President-elect Yoon Suk-yeol said in his luncheon meeting with the chiefs of six major business lobby groups Monday that the government’s job is to remove institutional obstacles so that businesses can decide more freely, invest freely and grow.
He also said that the government is focused on establishing infrastructure so that companies will spearhead the creation of jobs and make investments, which will eventually help the nation grow.
The administration under President Moon Jae-in has kept a pro-labor, anti-corporate line for five years. Industrial relations were lopsided in labor’s favor. Yoon is committed to correcting the uneven playing field. In his first press conference after he won the presidential election, he vowed to set the market economy right. The Moon administration has often intervened in the market, but Yoon intends to let the private sector lead economic growth.
The Moon administration practiced an absurd income-led growth theory which asserts that if the government forces an increase in income, demand will increase and the economy will grow. Income is the result of growth, but the administration viewed it as the driver of growth. It was like putting the cart before the horse. The minimum wage was hiked sharply, and things got hard -- particularly for small self-employed businesses. Many part-time jobs vanished.
Businesses were pressured by a wide array of regulations such as a strict 52-hour workweek and a controversial severe punishment on top managers for serious industrial accidents. On the contrary, the Moon administration accepted most of labor groups’ demands.
A web of controls and regulations demotivated investment. Above all, illegal violent acts by the Korean Confederation of Trade Unions has made it tougher to do business in Korea.
Last week, a member of the Cargo Truckers Solidarity under the confederation secretly pulled out an air brake hose from a truck of a non-member at a factory of Hankook Tire & Technology. If the truck had been operated, it could have caused a major accident. Some members of the solidarity have obstructed the business of non-member drivers in front of the factory from early January. Parcel delivery truck drivers of the solidarity illegally occupied part of CJ Logistics headquarters for 19 days, while police looked on.
Illegal behavior by union members must be handled strictly according to the law. Companies should be given an option to use an alternative workforce when workers strike. The rigid 52-hour workweek needs to be practiced flexibly. Minimum wage should be adjusted in step with productivity and inflation. The punitive corporate tax system ought to be modified.
It is meaningful that the chief of the Federation of Korean Industries attended the meeting.

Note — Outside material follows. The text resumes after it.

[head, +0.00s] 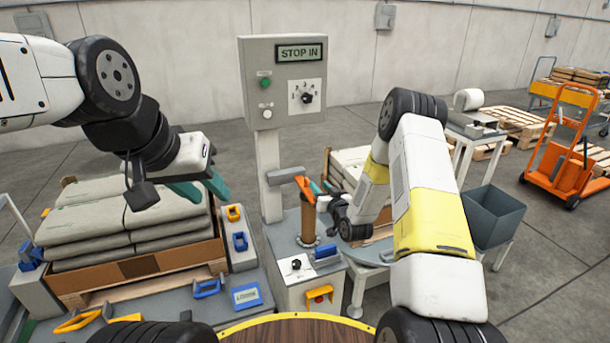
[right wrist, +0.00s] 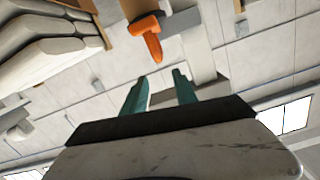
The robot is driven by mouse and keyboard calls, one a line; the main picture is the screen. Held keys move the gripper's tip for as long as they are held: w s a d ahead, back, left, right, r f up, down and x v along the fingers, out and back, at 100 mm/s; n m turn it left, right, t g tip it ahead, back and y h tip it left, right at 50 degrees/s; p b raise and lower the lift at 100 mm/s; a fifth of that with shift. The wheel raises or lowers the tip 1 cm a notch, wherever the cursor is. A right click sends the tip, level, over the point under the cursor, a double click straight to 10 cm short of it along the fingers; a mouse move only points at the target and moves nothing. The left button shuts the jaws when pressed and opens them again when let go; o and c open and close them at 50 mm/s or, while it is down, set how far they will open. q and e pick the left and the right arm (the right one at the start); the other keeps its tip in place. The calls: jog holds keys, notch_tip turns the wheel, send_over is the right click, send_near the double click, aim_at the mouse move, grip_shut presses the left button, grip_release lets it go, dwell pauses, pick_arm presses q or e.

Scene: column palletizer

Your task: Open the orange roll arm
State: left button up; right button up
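The orange roll arm (head: 304,186) sits at the top of a brown upright column (head: 308,218) below the control panel. It also shows in the right wrist view (right wrist: 150,38), just beyond my fingertips. My right gripper (head: 318,190) is close to the arm's right side in the head view. In the right wrist view its two teal fingers (right wrist: 158,80) are apart with nothing between them, and a gap shows between fingertips and orange arm. My left gripper (head: 205,190) hangs above the grey sacks with its teal fingers apart and empty.
A grey panel reading "STOP IN" (head: 285,80) stands behind the column. Stacked grey sacks (head: 120,225) are at left. A grey bin (head: 493,217) and an orange trolley (head: 565,165) stand at right.

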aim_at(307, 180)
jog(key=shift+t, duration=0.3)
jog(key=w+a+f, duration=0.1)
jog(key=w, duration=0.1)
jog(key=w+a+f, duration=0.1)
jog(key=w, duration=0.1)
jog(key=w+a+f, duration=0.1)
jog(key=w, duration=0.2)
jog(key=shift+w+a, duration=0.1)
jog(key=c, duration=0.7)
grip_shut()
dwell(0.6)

It is the first time in five years that the federation, which represents large companies, is joining the other five business lobbies in putting forth their opinions.
Most large companies have played an important role in Korea’s economic growth, but the Moon administration has treated them as an object of reform and passed over their representative body.

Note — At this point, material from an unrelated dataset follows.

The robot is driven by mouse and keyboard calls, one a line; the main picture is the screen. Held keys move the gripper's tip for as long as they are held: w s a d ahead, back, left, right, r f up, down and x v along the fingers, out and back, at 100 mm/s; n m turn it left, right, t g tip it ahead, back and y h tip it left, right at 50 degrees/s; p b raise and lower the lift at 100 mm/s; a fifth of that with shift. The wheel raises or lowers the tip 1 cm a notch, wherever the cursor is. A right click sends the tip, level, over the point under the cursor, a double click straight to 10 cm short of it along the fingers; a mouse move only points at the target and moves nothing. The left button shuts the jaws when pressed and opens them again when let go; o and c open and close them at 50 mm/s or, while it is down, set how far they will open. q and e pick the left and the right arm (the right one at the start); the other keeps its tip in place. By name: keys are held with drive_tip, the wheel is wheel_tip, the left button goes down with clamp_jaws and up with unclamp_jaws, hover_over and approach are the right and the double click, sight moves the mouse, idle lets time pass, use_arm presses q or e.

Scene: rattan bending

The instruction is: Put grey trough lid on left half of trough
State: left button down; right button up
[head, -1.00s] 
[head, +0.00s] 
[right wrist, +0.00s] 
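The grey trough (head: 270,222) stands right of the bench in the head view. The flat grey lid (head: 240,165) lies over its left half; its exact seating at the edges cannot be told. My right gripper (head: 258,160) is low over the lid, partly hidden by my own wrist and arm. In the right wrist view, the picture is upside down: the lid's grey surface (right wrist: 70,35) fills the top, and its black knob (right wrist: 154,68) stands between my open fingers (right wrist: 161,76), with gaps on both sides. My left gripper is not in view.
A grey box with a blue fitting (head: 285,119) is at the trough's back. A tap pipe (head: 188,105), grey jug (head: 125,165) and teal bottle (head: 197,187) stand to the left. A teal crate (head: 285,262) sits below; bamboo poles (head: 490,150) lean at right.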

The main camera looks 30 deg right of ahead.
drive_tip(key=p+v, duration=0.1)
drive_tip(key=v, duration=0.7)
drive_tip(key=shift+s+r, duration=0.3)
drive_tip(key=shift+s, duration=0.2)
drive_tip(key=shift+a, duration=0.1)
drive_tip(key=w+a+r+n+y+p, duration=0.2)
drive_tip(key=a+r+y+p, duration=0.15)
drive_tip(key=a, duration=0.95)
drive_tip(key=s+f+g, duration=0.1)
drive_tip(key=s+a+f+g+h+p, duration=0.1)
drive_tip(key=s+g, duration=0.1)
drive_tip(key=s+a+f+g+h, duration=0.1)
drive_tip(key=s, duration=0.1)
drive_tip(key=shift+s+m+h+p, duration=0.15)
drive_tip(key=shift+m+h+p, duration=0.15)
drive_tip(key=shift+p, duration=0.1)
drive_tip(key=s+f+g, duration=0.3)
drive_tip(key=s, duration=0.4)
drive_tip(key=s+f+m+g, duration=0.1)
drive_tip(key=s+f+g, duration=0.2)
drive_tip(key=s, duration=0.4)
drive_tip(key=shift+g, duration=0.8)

Encouraged by such negativity toward large companies, unions have demanded more -- sometimes violently -- despite their members receiving high salaries. In such a business environment, it is hard for the economy to grow.
Yoon promised to set up a hotline to communicate directly with chiefs of the six business lobbies. He may be unable to use it as freely as he wants due to a tight schedule. However, he must not quit midway through. He must try to utilize it consistently until the end of his term.
The Yoon administration, which will be launched in about 50 days, faces a pile of difficult economic problems. They include surging prices of raw materials and supply chain disruptions. The government and businesses must join forces, and the meeting should be a starting point to overcome crisis.